Part two: Living in the moment
A major source of anxiety was the inclusion of a poem.
“WHO DECIDED TO PUT THE APRICOT AND WHATEVER POEM IN ADV PAPER”, one social media user wrote.
Being Here, penned by the renowned New Zealand writer Vincent O’Sullivan, reads as follows:
It has to be a thin world surely if you ask for
an emblem at every turn, if you cannot see bees
arcing and mining the soft decaying galaxies
of the laden apricot tree without wanting
symbols—–which of course are manifold*—–symbols
of so much else? What’s amiss with simply the huddle
and glut of bees, with those fuzzed globes
by the hundred and the clipped out sky
beyond them and the leaves that are black
if you angle the sun directly behind them,
being themselves, for themselves? I hold out
my palms like the opened pages of a book
and you pile apricots on them stacked three
deep, we ask just who can we give them to
round here who haven’t had their whack of apricots
as it is? And I let my hands tilt and the plastic
bag that you hold rustles and plumps with their
rush, I hold one back and bite into it and its
taste is the taste of the colour exactly, and this
hour precisely, and memory I expect is storing
for an afternoon far removed from here
when the warm furred almost weightlessness
of the fruit I hold might very well be a symbol
of what’s lost and we keep on wanting, which after
all is to crave the real, the branches cutting
across the sun, your standing there while I tell you,
‘Come on, you have to try one!’, and you do,
and the clamour of bees goes on above us, ‘This
will do’, both of us saying, ‘like this, being here!’
For five marks, students were asked to respond to the prompt:
Analyse how O’Sullivan captures the idea of being in the moment.
The poem provoked instant memes on social media, with one user jesting “when I see bees I live in the moment” and others simply posting pictures of apricots next to crying emojis.
“You’re telling me no one else linked the ‘bees’ to ‘just being’ also what was the apricot all about,” one social media user questioned.
O’Sullivan told Guardian Australia the poem had a simple message.
“I do hope for some of the students, the lines got across the poem’s simple certainty that ‘now’ is where so much that is built into our values take place – spontaneous, memorable, maybe quite everyday at the time,” he said.
“Memory after all is always in the present tense.”
He pointed to a line in the poem depicting the “warm furred almost weightlessness of fruit”, which alluded to “so simple a thing as being with someone who is important to us”.
“The clamour of bees goes on above us” went on to express that “what is so good once remains so good forever – that is what living, what being, implies”.
“The poem is specific about this one occasion, but it implies being open and celebrating something fine when it happens, endures as part of us,” the 86-year-old reflected.
“If only people didn’t often think poems are more ‘complicated’ than they are.”
Part three: Why so much Italy content?
The nation of Italy was another surprise hit in this year’s English paper, with the inclusion of the Australian comedian, radio and television presenter Kate Langbroek’s memoir, Ciao Bella!
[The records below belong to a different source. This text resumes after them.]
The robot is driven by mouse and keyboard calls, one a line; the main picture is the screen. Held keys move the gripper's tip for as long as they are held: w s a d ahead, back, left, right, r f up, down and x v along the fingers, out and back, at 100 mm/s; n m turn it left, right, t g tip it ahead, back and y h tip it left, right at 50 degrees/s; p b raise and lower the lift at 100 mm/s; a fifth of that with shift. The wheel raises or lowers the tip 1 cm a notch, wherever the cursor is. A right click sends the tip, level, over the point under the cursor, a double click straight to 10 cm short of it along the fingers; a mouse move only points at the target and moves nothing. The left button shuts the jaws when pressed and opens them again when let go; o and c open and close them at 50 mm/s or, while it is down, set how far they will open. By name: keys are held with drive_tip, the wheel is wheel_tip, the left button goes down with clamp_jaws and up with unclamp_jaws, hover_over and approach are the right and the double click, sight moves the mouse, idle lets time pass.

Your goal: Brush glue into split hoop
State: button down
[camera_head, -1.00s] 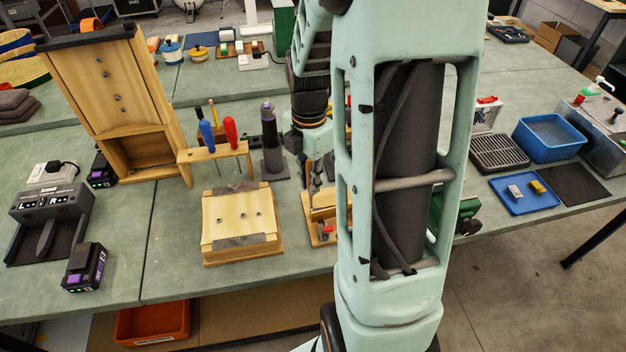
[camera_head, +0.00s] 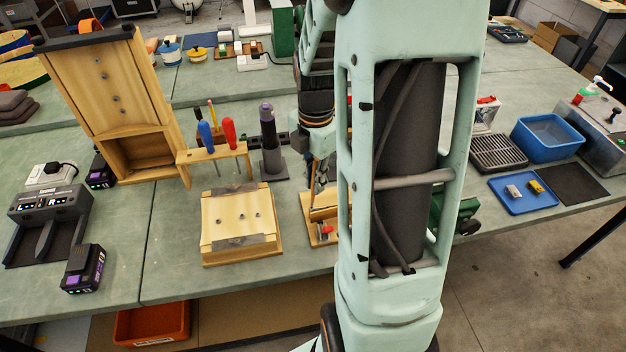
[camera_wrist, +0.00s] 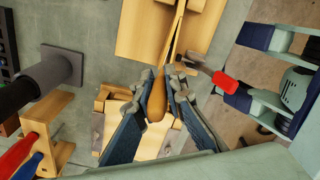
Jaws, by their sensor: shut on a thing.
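In the wrist view my gripper (camera_wrist: 158,82) is shut on the rounded wooden handle of the brush (camera_wrist: 156,101). The handle's butt faces the camera; the bristles cannot be made out. Beyond it lies pale wood (camera_wrist: 140,35) with a thin dark-edged strip that narrows toward the handle; I cannot tell whether this is the split hoop. The clamp's red handle also shows in the wrist view (camera_wrist: 225,82).
A wooden block (camera_head: 238,222) lies left of the stand. Behind it are a screwdriver rack (camera_head: 213,153) and a dark cylinder in a grey holder (camera_head: 270,145). A tall wooden case (camera_head: 110,95) stands left. A blue tub (camera_head: 548,139) and blue tray (camera_head: 524,193) are at right.

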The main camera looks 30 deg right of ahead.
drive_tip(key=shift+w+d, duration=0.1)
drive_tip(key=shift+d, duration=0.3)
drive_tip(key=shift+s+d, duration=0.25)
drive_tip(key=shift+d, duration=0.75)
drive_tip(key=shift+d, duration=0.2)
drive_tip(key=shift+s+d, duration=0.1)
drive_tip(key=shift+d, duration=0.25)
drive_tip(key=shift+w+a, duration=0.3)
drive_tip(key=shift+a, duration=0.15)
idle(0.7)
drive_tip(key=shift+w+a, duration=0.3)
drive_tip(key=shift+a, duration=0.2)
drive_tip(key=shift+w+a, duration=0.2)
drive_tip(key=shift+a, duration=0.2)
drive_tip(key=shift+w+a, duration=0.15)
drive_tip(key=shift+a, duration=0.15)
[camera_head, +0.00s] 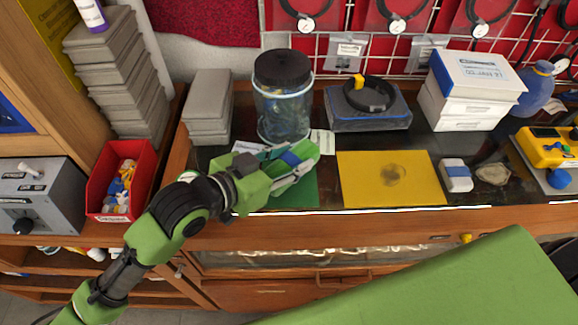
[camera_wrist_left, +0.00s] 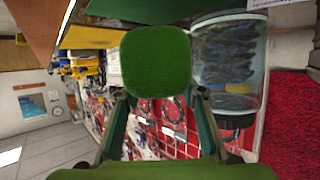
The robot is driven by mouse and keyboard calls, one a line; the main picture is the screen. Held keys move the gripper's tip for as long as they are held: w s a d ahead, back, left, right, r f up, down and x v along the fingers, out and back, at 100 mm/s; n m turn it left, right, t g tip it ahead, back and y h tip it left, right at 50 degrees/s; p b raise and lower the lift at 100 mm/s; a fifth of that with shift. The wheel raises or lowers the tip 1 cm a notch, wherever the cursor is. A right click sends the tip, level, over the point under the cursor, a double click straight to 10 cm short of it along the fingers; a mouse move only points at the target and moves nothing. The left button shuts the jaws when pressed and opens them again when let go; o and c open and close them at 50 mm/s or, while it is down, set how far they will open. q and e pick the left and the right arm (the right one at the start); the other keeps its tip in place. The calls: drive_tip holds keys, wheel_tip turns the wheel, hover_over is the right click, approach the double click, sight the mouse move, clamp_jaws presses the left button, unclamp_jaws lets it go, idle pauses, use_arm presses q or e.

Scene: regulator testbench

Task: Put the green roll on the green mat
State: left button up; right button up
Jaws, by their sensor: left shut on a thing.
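My left gripper (camera_head: 294,163) is shut on the green roll (camera_wrist_left: 155,62). In the left wrist view the roll shows as a rounded green end between the fingertips. In the head view the roll is hard to tell from the green gripper. The green mat (camera_head: 302,192) lies on the dark bench top near its front edge, partly covered by the gripper, which is over it. I cannot tell whether the roll touches the mat. My right gripper is not in view.
A clear jar with a black lid (camera_head: 285,105) stands just behind the gripper. A yellow mat (camera_head: 365,190) lies to the right. A blue-grey box (camera_head: 368,118), grey boxes (camera_head: 207,105) and a red bin (camera_head: 138,160) stand around. The bench's front edge is close.

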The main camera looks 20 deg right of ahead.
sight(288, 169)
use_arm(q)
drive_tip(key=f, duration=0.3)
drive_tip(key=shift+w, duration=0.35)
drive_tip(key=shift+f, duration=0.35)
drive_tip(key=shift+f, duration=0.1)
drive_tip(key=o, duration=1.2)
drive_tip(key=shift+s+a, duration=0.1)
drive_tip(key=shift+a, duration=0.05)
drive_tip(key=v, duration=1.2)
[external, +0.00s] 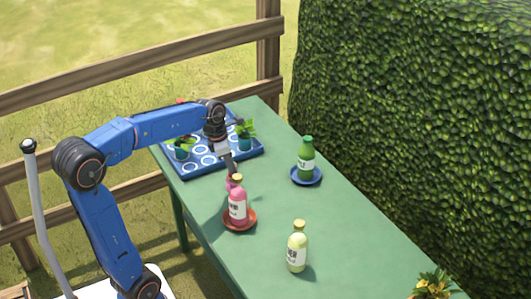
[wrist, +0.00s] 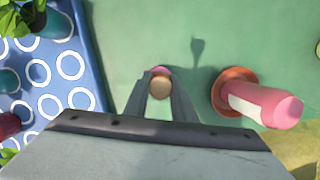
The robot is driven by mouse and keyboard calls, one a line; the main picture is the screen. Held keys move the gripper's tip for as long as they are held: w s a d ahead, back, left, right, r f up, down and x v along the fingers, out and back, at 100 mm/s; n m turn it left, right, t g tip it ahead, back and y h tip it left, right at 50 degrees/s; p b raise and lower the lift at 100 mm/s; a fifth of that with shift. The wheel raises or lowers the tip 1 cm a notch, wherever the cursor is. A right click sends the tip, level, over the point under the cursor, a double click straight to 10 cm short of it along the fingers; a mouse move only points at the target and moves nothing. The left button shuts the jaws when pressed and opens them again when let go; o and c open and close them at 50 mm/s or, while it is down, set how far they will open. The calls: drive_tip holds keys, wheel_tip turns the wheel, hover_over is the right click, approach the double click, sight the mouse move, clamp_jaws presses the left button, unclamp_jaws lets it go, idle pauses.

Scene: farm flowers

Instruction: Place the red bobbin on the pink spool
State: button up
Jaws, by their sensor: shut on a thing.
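My gripper (external: 230,172) reaches down over the table beside the top of a pink bottle (external: 238,208). In the wrist view its fingers (wrist: 160,84) are shut on a small round thing (wrist: 160,88) with a tan face and a pink edge. Its lower part is hidden, and I cannot tell whether it is a bobbin or spool. The pink bottle, with a white label, stands upright on a red saucer (external: 225,225); both also show right of the fingers in the wrist view, bottle (wrist: 268,104) and saucer (wrist: 222,80). I recognise no separate red bobbin or pink spool.
A blue tray (external: 190,174) with white rings and potted plants lies at the far left of the green table (external: 330,225). A green bottle (external: 306,160) stands on a blue saucer (external: 317,180). A pale yellow bottle (external: 297,250) stands nearer. Free table lies between.

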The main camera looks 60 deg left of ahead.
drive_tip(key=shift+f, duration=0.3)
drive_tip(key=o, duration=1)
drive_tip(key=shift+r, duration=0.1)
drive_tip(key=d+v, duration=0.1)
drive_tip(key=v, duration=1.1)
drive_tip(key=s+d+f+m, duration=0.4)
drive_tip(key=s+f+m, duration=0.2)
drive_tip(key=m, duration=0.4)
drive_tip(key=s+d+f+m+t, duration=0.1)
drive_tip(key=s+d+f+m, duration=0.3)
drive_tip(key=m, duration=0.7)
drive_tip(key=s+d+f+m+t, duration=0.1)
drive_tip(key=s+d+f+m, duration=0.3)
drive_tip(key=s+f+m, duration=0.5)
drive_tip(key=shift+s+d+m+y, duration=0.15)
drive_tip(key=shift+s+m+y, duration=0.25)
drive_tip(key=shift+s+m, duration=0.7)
The text details Langbroek’s move to Italy with her family, and the growing pains of adapting to a new life in Bologna.
In response, students took to TikTok to share I Love Italy memes set to the tune of That’s Amore.
“Why so much Italy content? Not complaining just asking,” one user questioned.
The exam included an extract of the book, detailing the “emotional response” conjured by Italy:
For four marks, students were asked:
Analyse Langbroek’s representation of the emotional impact of new places.
The HSC exams will wrap up on Friday, 3 November. Until then, students will be left dwelling on what could have been, what never was – and whether they suddenly feel like eating an apricot.